A directory, website resource.

Data base with access of examples of people’s work.

Programme of support/coaching 
 
We spoke about Danny Lee Wynter's hashtag campaign #YesorNo and how it changed things significantly re actors getting news from casting directors - now Equity has built it into some contracts.  (We also spoke of how speaking out makes you look like 'the difficult one' - Danny worried he would never work again when he started his campaign.)  Can we do the same re this issue?
 
Women championing and nominating other women , to raise exposure, profile and share great work. We talked a little about Fuel's Phenomenal People project where women nominated women that inspire them. Theatre Bristol (where Alex Murdoch works at mo) are working on a season of support re this - some of which is inspired by Fran McDormand's Oscar speech post MeToo where she got people to take action on inviting women in for actual meetings.

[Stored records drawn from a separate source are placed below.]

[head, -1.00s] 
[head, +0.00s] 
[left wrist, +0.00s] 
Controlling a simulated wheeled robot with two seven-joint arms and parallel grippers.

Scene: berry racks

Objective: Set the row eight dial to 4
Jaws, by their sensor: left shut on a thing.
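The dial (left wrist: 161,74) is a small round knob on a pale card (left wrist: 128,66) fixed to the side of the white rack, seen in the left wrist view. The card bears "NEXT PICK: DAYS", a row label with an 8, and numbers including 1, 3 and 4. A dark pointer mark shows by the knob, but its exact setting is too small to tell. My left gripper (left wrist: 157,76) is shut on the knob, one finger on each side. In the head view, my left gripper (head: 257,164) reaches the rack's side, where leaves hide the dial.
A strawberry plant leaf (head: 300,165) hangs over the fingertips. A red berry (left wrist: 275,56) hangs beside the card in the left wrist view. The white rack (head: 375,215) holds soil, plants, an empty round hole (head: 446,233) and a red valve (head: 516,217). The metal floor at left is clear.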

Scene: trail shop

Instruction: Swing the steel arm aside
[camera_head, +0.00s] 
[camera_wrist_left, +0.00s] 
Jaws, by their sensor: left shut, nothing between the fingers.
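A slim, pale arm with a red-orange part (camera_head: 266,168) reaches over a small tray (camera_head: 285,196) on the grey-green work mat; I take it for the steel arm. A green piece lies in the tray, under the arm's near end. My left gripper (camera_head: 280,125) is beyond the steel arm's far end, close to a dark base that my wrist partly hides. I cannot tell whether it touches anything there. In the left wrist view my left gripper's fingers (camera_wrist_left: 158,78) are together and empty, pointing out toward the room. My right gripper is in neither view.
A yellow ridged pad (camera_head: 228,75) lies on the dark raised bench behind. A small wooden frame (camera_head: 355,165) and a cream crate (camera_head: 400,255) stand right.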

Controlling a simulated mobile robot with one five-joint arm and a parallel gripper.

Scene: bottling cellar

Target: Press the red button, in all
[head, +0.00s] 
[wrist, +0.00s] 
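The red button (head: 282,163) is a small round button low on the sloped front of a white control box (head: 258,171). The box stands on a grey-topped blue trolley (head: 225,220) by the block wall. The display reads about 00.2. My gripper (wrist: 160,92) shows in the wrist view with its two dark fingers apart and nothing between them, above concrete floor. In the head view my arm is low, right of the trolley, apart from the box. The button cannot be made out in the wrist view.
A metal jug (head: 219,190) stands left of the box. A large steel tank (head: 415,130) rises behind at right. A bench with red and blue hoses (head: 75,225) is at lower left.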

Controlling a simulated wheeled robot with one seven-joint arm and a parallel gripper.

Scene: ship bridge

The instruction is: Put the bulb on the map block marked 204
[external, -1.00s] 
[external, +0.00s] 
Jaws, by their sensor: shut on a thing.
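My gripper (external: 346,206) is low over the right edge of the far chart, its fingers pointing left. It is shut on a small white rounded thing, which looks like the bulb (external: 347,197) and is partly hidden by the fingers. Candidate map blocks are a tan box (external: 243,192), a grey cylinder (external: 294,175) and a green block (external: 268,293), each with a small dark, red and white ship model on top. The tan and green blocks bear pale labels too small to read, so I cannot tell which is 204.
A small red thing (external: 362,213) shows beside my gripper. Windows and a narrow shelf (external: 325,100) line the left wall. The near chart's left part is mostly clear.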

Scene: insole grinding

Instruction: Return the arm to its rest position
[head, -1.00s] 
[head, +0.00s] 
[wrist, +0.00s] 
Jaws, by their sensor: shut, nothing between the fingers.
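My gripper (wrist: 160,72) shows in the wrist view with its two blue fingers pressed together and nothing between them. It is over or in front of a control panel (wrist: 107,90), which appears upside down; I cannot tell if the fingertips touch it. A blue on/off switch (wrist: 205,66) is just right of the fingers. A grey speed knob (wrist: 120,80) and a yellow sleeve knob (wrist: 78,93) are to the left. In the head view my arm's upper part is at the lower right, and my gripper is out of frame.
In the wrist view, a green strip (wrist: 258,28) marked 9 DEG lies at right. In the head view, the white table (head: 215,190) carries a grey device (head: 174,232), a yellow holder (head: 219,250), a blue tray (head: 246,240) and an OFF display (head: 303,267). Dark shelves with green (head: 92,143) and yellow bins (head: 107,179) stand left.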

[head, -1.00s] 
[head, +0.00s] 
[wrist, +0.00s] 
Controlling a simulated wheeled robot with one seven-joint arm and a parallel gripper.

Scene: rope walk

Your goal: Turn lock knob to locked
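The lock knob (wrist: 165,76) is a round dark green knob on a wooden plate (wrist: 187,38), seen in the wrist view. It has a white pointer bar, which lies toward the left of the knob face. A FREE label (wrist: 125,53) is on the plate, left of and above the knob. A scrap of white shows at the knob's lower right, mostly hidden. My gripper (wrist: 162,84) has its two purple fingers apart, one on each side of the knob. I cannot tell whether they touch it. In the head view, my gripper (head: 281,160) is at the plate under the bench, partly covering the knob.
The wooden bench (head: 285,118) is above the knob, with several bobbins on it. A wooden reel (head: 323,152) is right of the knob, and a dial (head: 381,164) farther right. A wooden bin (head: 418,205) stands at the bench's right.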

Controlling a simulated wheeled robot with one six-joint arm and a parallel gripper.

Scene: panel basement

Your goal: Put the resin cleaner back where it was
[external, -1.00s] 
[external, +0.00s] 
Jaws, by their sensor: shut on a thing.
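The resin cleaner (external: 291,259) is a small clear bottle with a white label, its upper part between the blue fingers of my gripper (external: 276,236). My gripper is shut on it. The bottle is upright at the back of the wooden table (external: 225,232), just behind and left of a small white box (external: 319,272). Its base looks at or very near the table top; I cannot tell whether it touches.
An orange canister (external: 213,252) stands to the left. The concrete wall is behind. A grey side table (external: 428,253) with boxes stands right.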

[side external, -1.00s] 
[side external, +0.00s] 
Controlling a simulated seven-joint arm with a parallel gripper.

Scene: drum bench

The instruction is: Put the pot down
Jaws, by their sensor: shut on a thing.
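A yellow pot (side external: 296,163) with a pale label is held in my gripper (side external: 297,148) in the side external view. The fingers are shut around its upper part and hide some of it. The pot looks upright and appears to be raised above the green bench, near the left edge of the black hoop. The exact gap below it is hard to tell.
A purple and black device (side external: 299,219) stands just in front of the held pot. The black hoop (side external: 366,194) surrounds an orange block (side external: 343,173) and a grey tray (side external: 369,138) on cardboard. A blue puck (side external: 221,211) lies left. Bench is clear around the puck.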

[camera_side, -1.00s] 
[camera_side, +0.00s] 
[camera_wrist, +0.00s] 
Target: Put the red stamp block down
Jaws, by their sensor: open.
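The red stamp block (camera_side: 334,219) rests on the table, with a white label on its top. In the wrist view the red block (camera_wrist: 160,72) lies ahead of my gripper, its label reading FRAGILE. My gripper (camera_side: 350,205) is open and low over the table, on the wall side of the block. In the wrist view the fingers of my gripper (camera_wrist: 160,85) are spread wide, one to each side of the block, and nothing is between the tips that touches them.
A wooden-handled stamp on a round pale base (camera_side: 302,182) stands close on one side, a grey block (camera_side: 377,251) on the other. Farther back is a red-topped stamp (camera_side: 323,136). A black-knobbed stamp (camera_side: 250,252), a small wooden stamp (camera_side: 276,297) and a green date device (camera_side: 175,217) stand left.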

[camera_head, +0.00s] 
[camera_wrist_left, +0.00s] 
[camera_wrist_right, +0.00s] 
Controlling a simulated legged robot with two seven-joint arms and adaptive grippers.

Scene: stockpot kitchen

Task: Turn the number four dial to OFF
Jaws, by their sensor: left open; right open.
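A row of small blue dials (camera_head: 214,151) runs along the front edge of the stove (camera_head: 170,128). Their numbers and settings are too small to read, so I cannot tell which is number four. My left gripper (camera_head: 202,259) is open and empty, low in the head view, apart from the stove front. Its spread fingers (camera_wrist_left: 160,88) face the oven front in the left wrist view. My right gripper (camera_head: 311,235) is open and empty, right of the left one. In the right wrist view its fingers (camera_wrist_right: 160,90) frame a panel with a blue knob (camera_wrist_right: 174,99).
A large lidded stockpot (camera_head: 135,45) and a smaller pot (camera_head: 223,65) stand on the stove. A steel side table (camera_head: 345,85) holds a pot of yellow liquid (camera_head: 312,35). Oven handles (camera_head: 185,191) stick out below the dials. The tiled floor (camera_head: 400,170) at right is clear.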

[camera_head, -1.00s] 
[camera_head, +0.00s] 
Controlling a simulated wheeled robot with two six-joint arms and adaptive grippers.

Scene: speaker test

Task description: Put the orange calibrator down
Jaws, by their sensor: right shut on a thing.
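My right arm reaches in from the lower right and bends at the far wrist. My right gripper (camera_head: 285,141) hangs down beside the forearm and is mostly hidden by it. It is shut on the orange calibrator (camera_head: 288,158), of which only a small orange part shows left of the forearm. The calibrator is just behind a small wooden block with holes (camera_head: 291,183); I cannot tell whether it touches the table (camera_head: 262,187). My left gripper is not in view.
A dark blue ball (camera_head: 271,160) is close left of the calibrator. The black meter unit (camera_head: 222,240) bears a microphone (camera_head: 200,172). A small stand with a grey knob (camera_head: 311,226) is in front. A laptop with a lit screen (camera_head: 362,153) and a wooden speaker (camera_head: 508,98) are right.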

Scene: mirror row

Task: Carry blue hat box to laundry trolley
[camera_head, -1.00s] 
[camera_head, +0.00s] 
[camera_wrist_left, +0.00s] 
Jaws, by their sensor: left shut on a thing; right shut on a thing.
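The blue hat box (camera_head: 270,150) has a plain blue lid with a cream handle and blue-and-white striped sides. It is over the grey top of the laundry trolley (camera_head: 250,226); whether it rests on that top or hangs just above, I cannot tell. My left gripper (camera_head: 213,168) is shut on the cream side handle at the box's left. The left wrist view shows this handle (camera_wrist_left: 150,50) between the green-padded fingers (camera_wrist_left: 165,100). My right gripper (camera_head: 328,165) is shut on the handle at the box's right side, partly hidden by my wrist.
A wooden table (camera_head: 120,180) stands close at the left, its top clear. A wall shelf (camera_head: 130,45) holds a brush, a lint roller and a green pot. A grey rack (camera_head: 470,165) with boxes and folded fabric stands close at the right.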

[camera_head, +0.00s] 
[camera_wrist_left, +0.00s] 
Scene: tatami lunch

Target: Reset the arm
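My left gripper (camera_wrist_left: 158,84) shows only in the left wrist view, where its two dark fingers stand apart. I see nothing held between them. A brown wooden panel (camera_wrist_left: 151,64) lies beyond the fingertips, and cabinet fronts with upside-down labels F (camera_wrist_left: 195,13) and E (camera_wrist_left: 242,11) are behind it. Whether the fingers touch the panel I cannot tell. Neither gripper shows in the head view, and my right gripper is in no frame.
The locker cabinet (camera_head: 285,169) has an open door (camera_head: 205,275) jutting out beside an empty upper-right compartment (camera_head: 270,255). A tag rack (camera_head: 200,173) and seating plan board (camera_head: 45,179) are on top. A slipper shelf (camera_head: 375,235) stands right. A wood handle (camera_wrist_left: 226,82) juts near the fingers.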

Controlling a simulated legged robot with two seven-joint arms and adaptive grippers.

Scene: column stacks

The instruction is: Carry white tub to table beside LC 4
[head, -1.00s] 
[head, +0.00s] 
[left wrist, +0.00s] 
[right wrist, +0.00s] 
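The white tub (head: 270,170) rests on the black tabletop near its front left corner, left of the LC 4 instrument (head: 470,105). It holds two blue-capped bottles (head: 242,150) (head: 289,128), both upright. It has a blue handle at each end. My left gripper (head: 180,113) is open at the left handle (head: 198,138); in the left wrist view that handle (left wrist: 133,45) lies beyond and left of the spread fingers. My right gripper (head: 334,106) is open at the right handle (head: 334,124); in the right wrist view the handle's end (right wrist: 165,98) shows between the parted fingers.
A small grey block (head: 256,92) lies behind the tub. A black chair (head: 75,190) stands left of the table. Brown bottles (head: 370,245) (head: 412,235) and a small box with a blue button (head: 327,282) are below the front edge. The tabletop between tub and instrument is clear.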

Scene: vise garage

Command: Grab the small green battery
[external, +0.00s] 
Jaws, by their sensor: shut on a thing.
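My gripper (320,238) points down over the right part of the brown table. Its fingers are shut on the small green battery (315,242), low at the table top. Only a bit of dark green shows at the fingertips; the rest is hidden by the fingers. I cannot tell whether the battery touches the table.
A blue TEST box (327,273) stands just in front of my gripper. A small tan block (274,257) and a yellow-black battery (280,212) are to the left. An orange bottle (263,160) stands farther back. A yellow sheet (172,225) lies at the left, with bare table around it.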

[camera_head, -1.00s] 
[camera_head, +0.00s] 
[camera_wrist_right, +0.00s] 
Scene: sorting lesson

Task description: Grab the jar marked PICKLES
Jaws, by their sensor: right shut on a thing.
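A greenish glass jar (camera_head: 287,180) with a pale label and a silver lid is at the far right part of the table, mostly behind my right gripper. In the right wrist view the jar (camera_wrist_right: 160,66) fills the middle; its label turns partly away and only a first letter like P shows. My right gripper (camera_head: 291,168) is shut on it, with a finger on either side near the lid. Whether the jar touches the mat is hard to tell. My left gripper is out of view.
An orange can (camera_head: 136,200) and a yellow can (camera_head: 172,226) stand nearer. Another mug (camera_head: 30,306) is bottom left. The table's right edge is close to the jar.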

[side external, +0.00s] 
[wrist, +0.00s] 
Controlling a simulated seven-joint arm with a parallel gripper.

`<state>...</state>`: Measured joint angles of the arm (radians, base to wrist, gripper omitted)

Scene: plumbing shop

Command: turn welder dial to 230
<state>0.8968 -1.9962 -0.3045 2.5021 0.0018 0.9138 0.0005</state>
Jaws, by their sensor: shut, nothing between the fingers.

We questioned whether ageism is treated seriously enough in terms of funding. Should funding be refused if older artists are discriminated against. One participant suggested that ACE believes it has ticked the ageism box by ensuring there are enough community projects for the elderly, but nit sufficiently addressing systemic ageism with the theatre community. In his words ‘is ageism the only respectable bigotry left’?



So in conclusion we agreed there needs to be support and practical advice/support for older practitioners in terms of accessing venues, producers, funding  etc and have access to opportunities.

We also agreed that in order to do that we need further conversations but with a group that includes not only practitioners but venues, gate keepers, fundraisers etc as well.

The opportunity to hear and understand experiences from both sides and to find ways forward together. 

Myself and Alex Murdoch are on the case and if you would like to be updated about future discussions and developments please contact me at [email protected]


Thank you to everyone who joined the session.

It felt inspiring and galvanising and I look forward to the next stage.